I believe he's the best light heavyweight in Britain because he steadily improved and if you track his level of competition compared to Nathan Cleverly you'll notice that Bellew has gone from British, to European, to World level whereas Clev's opposition level has gone in the opposite direction. If Tony can somehow get a shot at Beibut Shumenov I wouldn't be surprised if he beat him. He's got two clear paths to a world title, it just depends on who gives him a chance.
1. Antonio DeMarco (WBC)
2. Ricky Burns (WBO)
3. Miguel Vasquez (IBF)
4. Kevin Mitchell
5. Mercito Gesta
6. Richard Abril
7. Adrien Broner
8. Gavin Rees
9. Ray Beltran
10. John Molina Jr.
135 is quite possibly the thinnest division in the sport right now.
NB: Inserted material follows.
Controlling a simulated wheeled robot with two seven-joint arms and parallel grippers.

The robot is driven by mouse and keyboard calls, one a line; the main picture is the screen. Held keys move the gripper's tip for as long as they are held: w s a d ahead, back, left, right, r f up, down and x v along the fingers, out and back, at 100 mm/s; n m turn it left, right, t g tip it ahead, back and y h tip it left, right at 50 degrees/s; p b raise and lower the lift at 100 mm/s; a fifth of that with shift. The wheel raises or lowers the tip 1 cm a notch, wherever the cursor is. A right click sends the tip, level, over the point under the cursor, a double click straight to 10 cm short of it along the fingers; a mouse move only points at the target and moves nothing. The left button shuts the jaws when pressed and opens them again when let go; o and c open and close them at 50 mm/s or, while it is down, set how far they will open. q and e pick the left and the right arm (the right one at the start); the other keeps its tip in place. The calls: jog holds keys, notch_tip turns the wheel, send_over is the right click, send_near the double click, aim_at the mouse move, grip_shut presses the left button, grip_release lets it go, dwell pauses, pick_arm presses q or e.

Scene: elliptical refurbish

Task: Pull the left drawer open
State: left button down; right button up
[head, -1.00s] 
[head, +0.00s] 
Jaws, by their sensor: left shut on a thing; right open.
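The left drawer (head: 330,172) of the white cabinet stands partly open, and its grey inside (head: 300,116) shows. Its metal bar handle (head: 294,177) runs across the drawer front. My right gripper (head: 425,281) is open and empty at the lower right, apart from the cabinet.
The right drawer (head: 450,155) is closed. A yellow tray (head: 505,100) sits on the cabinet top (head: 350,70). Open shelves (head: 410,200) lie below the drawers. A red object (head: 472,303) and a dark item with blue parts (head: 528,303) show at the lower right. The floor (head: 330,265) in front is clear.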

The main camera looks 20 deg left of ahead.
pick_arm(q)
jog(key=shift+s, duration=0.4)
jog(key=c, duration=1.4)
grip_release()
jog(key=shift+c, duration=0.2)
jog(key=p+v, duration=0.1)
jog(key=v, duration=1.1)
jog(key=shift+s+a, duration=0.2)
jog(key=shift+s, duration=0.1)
Even though Yuriorkis Gamboaand Adrien Broner are set to make their debuts, I put them in the rankings based mostly on projection and not current accomplishments. Mercito Gesta is the one to watch in my view because I hear he might fight Miguel Vasquez for the IBF title. As we move forward I think this division will start to get a lot better and the level of competition will improve, thus I believe the likelihood of guys getting exposed will increase dramatically. Thus far the lightweight regulars have been afforded a baron landscape with little challenge. With the addition of Broner, Gamboa, and Gesta, that is no longer the case.
Antonio DeMarco has now established himself as the real lightweight champion. I've been saying since he beat Jorge Linares, the man is underrated and folks need to start paying attention because this kid DeMarco can fight. He doesn't look like much but he finds ways to win. I have to put him in the same category as Andre Ward and Danny Garcia. These three champions aren't glaringly skillful or dynamic in anyway, but they have overall talent and they know how to win, plain and simple.
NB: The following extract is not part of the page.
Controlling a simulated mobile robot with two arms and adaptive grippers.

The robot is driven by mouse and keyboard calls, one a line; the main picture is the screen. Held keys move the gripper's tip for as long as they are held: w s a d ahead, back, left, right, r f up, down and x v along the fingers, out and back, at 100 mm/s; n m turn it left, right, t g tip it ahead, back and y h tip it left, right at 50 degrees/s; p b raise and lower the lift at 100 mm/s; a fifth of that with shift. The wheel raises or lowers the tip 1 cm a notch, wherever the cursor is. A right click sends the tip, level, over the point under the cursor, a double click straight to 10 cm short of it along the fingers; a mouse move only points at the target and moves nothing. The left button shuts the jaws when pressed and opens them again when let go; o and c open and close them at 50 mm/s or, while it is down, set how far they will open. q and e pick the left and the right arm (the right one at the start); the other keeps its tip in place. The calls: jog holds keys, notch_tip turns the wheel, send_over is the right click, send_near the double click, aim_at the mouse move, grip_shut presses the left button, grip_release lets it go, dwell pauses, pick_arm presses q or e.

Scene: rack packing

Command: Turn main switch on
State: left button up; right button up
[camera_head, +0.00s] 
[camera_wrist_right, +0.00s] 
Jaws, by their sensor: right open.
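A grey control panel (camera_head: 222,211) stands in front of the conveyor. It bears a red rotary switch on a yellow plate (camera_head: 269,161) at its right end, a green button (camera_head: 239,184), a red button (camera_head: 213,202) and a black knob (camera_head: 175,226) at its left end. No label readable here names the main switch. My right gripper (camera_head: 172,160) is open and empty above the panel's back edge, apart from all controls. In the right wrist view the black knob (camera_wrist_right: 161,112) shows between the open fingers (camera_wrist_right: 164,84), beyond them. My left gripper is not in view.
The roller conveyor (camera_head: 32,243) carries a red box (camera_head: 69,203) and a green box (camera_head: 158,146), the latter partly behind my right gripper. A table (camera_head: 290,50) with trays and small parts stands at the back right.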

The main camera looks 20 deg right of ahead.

As for my pound for pound rankings some of you, or perhaps all of you will notice Danny Garcia at the eight spot. That might sound crazy but the reason why I put him there is because like Andre Ward he knows how to get it done against the very best competition within his reach. No one gave him a shot against Amir Khan who many felt was the best 140 pounder in the world. Swift knocked him out within five. Danny has always stood out to me as a fighter who despite being one of the most basic stylistically, there were things about his game that were underrated and you could tell his solid amateur background would provide a nice safety net for him as a professional. He's not "swift", he's not this athletic razzle dazzle fleet footed bolt of lightening like Amir Khan, on the other hand how did that serve Amir Khan?
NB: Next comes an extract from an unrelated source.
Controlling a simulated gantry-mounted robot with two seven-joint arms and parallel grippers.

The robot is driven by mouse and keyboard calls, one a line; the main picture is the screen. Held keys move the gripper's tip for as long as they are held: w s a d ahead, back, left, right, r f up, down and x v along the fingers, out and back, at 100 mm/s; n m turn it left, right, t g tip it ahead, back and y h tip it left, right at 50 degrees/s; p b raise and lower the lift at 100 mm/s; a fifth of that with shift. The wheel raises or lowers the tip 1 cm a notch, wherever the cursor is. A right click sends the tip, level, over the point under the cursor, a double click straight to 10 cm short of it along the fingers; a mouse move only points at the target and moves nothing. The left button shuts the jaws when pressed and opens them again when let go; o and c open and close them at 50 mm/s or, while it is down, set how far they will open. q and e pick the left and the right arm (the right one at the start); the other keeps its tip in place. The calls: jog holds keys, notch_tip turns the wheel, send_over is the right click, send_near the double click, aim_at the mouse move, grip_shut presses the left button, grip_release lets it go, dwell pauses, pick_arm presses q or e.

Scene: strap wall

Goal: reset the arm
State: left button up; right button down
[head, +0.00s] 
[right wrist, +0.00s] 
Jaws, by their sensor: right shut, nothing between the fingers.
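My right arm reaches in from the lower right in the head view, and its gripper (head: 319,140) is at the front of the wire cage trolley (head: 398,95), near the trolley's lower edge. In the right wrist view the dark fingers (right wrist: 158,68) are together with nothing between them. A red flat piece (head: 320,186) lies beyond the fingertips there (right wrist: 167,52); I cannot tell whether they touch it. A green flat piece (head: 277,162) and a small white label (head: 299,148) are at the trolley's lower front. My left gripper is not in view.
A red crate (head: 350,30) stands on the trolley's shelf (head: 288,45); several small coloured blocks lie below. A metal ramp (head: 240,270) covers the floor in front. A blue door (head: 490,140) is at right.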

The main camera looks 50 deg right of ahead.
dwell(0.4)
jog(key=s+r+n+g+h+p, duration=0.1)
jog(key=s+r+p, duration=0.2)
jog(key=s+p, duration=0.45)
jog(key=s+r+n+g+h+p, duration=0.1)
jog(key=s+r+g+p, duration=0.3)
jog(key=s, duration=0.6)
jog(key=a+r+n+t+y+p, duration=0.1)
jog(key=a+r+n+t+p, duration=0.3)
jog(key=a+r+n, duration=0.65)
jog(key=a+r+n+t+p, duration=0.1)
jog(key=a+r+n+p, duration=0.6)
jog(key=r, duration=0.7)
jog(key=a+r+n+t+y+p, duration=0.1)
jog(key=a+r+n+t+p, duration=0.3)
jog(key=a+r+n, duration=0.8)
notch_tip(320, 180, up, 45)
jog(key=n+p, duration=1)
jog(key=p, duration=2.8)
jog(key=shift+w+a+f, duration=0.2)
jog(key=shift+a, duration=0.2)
Like I said he's basic, orthodox, standard. He makes mistakes but he doesn't make costly ones. He's got slow hands but great focus and timing. He's not a dancer but he knows how to position himself. At 24 the sky could be the limit for Danny Garcia if he keeps winning. So far he's won the fights he should win and won the fights he wasn't supposed to win. I say he's the 8th best fighter in the world P4P. I was tempted to put Robert Guerrero at #8 but he's only had one fight at 147.